Driscoll, who volunteered for Sanders’ 2016 presidential campaign, said Sanders has had a tremendous impact on her and her family but her decision to run was her own.
“I certainly am walking in his footsteps but I definitely am on my own path,” she said.
Weinberger, who is seeking his third term, said Monday that he welcomes Driscoll and another independent candidate, Infinite Culcleasure, to the mayor’s race and looks forward to discussing the progress the city has made under his tenure.
“We have shown again and again that it is possible to make Burlington better for the middle class and our most vulnerable while also keeping tax rates low and restoring the city’s finances,” he said.
Driscoll said she first met Sanders when she was a child and he was giving a speech just days after he was elected mayor of Burlington in 1981, upsetting the status quo.
“It had a tremendous impact in that it was clear to me that he was a very powerful individual and he certainly had the attention of everybody in the room.

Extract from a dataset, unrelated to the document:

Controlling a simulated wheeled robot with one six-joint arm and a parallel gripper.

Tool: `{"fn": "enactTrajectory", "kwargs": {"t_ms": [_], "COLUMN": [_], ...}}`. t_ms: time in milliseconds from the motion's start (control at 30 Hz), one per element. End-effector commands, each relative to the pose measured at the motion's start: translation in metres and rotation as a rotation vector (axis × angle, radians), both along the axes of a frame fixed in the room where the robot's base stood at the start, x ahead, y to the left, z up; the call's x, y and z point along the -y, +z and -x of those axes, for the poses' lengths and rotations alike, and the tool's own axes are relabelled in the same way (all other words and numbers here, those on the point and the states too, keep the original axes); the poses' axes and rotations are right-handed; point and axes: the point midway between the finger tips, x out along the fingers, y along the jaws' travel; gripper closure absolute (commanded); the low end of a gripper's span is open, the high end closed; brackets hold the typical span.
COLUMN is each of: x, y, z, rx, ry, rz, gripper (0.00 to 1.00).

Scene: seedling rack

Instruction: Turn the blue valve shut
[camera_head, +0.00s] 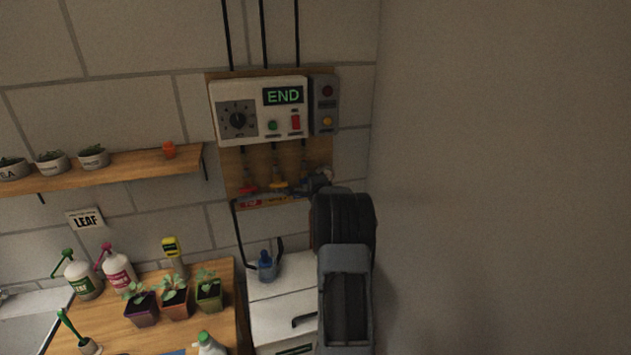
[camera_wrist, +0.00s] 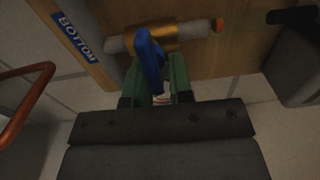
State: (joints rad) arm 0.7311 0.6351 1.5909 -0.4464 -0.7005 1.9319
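The blue valve handle (camera_wrist: 150,58) is a lever on a brass valve body (camera_wrist: 158,36) set in a grey pipe, seen in the wrist view. My gripper (camera_wrist: 160,82) has its two green fingers on either side of the lever. The lever lies close to the left finger; whether both fingers press on it I cannot tell. A blue label reading BOTTOM (camera_wrist: 75,32) is beside the valve. In the head view my gripper (camera_head: 314,184) is at the right of the valve board and hides the blue valve.
A red valve (camera_head: 248,187) and a yellow valve (camera_head: 279,181) are left of my gripper. A control box (camera_head: 259,111) showing END is above. A plain wall (camera_head: 500,180) stands close on the right. An orange-brown curved bar (camera_wrist: 22,108) is at left in the wrist view.

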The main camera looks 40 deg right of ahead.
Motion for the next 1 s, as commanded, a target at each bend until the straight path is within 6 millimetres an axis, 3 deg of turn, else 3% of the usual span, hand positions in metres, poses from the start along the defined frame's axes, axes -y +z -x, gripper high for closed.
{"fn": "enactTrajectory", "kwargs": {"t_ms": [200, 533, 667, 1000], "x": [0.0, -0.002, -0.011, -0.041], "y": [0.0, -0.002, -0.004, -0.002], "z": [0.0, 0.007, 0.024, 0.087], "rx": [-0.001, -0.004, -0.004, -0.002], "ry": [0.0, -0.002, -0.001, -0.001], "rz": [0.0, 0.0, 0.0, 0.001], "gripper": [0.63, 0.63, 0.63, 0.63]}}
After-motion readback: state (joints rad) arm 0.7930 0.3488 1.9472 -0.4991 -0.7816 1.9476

And it was an exciting moment,” she said.
She defended her mother when asked about an investigation into a real estate deal that Jane Sanders was involved with as president of the now-defunct Burlington College. The college closed last year after struggling under the weight of a $10 million purchase of property and buildings it made in 2010 during Sanders’ presidency.
“She was a great president of Burlington College and I think if you go back and look at what was going on with the college at the time of her departure, enrollment was increasing ... she was doing a good job. It’s unfortunate that when you’re related to a presidential candidate that you have to kind of go through the fire,” she said.